[Start of Entries supplied]

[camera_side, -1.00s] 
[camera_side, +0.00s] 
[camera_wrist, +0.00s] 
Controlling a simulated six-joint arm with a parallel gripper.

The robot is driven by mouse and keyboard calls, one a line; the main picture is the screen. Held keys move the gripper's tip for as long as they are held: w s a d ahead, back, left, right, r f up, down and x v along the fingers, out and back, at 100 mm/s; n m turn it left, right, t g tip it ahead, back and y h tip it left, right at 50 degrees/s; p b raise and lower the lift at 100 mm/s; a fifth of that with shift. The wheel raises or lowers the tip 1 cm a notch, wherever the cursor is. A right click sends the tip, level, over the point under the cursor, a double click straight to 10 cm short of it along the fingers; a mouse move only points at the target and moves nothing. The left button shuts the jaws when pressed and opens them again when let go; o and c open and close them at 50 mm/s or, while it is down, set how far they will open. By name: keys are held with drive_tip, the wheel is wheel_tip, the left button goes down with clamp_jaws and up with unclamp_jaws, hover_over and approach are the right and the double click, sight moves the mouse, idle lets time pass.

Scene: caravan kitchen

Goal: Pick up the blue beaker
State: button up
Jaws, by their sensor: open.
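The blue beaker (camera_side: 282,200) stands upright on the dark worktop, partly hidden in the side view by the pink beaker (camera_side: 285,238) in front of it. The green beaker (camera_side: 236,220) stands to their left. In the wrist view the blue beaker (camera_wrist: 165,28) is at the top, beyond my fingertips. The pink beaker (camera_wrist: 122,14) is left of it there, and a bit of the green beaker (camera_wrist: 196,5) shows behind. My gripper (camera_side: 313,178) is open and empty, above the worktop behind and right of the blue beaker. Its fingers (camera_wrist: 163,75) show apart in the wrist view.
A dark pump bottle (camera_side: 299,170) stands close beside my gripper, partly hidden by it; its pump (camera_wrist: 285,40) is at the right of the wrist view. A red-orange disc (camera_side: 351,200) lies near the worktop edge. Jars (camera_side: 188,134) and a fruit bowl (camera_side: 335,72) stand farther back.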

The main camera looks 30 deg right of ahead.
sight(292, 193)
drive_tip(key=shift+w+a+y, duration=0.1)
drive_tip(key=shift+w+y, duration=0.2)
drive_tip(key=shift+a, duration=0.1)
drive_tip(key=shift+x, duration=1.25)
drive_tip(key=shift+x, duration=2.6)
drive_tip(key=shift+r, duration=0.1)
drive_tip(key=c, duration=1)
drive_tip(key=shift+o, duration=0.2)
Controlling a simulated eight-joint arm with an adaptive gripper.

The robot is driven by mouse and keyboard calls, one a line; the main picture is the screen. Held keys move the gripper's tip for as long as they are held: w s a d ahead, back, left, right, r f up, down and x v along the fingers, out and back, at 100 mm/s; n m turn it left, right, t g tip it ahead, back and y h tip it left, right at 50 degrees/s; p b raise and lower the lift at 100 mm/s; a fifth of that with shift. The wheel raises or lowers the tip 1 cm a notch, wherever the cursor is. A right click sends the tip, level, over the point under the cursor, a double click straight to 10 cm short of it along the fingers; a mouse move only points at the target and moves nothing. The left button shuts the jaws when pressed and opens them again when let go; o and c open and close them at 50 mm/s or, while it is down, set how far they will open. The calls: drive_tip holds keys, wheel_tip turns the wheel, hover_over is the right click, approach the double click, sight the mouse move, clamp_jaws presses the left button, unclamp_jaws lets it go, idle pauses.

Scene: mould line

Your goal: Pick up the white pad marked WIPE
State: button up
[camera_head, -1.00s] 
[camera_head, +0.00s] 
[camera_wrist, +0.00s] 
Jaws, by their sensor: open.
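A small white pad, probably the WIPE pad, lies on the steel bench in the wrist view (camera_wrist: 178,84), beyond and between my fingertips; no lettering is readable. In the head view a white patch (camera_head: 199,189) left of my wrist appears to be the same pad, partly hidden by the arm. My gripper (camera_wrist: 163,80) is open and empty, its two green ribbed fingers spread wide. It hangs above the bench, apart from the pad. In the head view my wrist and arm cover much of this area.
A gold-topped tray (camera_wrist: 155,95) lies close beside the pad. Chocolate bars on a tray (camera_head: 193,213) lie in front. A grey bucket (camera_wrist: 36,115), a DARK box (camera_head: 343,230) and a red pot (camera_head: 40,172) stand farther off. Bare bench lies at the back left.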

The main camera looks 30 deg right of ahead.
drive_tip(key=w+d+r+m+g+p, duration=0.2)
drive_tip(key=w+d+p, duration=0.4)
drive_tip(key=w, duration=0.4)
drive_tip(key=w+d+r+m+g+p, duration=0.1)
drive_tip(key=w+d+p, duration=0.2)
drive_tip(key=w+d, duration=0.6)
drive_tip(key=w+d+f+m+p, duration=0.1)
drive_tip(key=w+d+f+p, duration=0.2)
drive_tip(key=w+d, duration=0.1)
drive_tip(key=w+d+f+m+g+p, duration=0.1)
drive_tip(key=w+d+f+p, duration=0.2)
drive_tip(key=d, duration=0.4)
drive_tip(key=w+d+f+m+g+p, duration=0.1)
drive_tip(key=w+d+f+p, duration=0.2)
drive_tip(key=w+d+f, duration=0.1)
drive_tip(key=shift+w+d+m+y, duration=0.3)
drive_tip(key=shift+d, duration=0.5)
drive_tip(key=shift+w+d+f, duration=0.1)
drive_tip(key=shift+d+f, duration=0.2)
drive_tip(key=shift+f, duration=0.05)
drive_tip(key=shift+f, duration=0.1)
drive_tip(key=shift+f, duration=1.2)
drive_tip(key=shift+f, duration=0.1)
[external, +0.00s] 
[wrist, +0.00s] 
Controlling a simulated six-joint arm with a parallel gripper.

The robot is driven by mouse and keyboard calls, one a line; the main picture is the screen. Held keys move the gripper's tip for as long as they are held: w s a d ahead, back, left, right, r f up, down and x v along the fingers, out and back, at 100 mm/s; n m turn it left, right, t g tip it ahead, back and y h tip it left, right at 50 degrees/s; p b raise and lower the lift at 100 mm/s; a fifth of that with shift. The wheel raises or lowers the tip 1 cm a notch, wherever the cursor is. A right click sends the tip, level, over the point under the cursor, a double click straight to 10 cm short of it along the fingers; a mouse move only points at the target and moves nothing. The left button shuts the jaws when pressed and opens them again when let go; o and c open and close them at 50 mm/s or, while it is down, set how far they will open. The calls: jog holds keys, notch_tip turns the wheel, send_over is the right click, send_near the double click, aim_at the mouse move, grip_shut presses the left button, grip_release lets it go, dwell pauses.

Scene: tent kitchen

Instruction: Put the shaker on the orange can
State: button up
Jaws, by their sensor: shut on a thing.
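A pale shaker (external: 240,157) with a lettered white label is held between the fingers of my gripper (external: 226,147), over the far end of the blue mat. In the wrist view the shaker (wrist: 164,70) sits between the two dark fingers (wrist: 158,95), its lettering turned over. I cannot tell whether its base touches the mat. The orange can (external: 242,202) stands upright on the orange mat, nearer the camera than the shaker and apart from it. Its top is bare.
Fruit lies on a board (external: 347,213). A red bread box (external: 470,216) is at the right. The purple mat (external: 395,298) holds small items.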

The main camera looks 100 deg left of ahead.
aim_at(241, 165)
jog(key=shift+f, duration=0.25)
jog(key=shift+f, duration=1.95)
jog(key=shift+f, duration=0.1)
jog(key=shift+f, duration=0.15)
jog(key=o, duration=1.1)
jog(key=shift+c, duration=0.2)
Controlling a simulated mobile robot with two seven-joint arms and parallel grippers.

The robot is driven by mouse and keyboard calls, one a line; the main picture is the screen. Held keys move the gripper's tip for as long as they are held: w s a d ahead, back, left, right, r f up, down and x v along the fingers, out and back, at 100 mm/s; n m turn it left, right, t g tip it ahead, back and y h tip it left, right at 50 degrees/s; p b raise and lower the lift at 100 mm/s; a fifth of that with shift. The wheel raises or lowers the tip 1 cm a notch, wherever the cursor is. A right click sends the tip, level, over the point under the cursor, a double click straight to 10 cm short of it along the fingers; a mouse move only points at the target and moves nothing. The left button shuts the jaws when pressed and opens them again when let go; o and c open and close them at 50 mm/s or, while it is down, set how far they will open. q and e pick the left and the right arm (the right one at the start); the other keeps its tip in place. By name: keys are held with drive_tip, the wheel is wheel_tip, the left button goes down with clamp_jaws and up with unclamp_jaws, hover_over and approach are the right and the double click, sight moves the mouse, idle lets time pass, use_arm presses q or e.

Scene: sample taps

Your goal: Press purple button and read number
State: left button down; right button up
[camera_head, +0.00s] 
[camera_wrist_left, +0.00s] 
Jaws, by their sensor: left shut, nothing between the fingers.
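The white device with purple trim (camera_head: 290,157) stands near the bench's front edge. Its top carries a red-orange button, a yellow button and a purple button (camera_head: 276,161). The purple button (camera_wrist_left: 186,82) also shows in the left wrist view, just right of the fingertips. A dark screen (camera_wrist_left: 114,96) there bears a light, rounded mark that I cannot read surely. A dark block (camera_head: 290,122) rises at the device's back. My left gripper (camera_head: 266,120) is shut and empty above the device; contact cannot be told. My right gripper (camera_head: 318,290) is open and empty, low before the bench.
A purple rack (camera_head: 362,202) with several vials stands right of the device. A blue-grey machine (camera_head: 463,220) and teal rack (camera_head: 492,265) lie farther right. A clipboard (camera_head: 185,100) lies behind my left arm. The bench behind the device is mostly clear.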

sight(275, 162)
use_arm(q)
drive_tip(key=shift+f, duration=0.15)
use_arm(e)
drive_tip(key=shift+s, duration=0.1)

[End of Entries supplied]

Written instruction
Show every line in the entries where the string "joint" occurs.

Written response
Controlling a simulated six-joint arm with a parallel gripper.
Controlling a simulated eight-joint arm with an adaptive gripper.
Controlling a simulated six-joint arm with a parallel gripper.
Controlling a simulated mobile robot with two seven-joint arms and parallel grippers.

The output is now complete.